To do: The records below hold a stretch from the line with "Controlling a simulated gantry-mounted" through the line with "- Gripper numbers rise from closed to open"; return exactly those lines, ends included, and nothing more.

═══ Records

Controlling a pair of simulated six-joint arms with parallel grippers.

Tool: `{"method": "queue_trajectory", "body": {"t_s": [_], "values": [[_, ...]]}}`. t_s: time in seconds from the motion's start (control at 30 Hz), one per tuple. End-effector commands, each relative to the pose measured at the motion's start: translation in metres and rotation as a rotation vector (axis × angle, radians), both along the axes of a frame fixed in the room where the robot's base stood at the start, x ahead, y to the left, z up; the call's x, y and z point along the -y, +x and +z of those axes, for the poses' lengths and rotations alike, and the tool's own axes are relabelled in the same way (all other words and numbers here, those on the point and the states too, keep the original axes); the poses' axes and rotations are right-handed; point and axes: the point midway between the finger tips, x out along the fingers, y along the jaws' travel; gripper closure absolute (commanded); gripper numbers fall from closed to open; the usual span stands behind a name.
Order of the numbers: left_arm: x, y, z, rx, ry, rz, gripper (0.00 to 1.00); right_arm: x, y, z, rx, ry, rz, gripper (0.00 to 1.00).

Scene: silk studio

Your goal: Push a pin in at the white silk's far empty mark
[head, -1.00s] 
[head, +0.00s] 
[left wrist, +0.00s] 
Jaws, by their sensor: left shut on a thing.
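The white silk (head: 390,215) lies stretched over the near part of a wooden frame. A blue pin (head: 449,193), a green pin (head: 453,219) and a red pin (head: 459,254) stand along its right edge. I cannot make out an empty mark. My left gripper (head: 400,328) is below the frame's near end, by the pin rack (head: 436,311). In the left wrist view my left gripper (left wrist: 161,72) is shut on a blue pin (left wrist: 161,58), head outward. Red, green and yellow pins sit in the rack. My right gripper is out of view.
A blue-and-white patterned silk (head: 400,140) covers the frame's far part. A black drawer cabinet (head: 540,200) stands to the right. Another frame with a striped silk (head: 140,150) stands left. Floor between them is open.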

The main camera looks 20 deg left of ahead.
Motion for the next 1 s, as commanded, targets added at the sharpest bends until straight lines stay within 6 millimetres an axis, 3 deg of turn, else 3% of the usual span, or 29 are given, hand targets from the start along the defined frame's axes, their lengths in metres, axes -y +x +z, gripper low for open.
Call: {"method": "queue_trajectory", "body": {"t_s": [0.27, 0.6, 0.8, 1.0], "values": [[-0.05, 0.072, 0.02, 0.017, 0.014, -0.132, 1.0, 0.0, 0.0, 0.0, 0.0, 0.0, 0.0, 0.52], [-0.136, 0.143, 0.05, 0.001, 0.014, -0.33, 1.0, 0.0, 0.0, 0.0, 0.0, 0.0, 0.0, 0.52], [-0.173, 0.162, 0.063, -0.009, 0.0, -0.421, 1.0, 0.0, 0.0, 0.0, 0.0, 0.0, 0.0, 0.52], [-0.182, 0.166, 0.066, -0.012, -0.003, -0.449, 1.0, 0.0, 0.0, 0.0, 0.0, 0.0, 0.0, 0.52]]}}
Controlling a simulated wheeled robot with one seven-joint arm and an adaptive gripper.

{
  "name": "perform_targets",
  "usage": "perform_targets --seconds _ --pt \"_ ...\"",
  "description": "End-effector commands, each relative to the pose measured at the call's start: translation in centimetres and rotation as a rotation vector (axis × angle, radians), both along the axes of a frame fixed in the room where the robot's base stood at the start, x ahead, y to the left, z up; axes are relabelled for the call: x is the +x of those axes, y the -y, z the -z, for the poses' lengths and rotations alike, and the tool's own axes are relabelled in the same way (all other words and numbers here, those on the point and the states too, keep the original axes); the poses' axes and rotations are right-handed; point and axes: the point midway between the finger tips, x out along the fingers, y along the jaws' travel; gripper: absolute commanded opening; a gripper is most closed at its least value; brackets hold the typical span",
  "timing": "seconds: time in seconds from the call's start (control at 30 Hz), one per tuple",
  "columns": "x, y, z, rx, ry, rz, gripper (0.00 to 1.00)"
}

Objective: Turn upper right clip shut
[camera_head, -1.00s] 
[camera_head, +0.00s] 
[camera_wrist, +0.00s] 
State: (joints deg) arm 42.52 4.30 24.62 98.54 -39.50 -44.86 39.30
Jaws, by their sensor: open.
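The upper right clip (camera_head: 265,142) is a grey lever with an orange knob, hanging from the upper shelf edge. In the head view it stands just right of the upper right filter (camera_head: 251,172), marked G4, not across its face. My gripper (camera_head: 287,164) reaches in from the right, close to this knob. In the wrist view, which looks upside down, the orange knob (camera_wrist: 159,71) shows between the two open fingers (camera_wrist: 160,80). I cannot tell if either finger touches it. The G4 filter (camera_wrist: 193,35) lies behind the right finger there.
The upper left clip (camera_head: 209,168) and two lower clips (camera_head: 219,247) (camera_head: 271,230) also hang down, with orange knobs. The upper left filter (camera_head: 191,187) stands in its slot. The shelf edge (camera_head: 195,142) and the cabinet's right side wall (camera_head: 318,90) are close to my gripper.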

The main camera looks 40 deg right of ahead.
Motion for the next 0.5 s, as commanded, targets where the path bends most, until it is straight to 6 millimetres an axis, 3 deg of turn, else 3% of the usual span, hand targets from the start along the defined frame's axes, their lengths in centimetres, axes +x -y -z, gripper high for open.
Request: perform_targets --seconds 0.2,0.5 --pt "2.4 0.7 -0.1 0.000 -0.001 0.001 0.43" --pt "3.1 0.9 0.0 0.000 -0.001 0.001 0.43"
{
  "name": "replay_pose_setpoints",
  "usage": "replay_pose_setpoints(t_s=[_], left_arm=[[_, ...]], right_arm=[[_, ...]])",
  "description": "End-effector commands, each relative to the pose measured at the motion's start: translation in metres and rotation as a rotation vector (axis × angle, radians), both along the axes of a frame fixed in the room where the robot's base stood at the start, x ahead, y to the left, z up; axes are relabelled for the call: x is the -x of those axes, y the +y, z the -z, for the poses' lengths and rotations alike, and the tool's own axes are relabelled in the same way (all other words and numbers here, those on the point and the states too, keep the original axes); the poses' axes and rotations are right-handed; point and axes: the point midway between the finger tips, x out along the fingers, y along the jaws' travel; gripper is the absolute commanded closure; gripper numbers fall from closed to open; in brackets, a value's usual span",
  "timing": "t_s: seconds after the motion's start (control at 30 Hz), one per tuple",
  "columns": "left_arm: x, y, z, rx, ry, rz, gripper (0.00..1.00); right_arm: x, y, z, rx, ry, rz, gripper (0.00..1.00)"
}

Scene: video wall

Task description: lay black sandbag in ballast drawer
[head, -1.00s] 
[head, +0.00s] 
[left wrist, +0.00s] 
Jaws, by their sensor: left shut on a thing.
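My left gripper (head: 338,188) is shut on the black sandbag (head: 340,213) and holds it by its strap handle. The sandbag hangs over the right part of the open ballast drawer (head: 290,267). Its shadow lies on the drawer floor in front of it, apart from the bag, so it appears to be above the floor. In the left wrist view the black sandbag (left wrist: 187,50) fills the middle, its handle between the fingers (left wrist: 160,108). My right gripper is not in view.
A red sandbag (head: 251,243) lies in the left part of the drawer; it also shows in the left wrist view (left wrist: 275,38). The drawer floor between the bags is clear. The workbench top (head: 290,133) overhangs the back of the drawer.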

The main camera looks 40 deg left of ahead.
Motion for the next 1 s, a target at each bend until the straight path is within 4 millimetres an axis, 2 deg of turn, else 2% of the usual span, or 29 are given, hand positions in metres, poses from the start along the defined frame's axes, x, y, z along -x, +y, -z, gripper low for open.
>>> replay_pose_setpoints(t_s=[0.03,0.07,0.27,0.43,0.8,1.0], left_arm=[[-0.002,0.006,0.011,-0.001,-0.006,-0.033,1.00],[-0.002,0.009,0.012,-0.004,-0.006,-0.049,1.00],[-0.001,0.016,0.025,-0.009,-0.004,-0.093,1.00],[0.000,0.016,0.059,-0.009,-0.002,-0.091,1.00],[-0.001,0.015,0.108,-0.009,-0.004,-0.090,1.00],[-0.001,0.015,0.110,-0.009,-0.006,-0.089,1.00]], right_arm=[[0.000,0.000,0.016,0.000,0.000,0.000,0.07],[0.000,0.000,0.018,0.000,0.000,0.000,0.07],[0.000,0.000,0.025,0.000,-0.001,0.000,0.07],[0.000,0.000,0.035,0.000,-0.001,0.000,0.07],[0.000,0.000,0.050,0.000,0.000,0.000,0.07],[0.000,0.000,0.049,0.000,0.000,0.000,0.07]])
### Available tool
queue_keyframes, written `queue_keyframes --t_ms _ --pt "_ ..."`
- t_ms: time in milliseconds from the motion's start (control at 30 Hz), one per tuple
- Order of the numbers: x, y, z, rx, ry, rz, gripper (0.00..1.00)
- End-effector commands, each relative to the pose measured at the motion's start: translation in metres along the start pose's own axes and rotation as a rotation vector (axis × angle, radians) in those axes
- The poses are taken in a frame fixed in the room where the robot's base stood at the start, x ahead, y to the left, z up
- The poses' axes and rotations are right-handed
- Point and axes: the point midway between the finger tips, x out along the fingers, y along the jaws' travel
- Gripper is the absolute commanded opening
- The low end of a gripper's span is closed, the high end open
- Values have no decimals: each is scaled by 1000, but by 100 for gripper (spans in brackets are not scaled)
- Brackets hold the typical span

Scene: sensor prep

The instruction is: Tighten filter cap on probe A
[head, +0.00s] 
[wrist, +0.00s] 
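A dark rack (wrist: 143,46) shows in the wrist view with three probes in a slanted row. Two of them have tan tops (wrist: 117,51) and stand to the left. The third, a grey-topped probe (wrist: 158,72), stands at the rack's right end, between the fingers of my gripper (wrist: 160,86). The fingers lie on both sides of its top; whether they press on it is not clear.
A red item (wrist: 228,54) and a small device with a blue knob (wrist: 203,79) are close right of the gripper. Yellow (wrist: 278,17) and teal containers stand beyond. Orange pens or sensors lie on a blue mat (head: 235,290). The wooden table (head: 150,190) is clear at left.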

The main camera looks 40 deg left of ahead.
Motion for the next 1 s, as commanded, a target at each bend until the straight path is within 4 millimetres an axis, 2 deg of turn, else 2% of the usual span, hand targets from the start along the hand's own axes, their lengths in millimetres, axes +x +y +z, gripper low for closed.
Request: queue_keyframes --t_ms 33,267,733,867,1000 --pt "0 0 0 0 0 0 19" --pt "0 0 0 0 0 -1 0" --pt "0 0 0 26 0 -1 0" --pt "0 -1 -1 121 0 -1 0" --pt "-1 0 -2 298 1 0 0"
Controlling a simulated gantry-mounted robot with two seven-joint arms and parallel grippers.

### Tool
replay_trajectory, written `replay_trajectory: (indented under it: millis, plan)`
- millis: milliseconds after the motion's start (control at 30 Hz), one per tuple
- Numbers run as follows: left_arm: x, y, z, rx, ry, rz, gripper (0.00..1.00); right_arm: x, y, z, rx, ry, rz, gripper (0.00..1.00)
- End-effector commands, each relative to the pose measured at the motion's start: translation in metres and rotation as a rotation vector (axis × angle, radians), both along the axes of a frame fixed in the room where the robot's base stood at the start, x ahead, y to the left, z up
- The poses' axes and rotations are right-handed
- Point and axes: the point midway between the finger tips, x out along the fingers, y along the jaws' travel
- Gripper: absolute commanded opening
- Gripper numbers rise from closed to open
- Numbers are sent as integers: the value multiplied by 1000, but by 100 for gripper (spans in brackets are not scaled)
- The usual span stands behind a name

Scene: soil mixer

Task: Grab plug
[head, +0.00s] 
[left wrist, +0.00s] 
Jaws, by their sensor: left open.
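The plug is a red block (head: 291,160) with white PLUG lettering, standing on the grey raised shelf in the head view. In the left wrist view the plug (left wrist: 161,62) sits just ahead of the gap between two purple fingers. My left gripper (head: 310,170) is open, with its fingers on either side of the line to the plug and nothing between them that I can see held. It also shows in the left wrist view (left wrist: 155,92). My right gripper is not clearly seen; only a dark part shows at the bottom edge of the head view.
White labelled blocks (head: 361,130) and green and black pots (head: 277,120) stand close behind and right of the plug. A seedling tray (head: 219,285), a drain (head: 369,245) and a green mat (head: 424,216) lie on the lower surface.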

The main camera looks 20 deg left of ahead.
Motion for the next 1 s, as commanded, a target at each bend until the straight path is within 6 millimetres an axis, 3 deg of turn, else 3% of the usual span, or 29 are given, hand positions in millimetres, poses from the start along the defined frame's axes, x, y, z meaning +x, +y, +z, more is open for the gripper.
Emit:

══════

Reply to the task:
Controlling a simulated gantry-mounted robot with two seven-joint arms and parallel grippers.

### Tool
replay_trajectory, written `replay_trajectory: (indented under it: millis, plan)`
- millis: milliseconds after the motion's start (control at 30 Hz), one per tuple
- Numbers run as follows: left_arm: x, y, z, rx, ry, rz, gripper (0.00..1.00); right_arm: x, y, z, rx, ry, rz, gripper (0.00..1.00)
- End-effector commands, each relative to the pose measured at the motion's start: translation in metres and rotation as a rotation vector (axis × angle, radians), both along the axes of a frame fixed in the room where the robot's base stood at the start, x ahead, y to the left, z up
- The poses' axes and rotations are right-handed
- Point and axes: the point midway between the finger tips, x out along the fingers, y along the jaws' travel
- Gripper: absolute commanded opening
- Gripper numbers rise from closed to open

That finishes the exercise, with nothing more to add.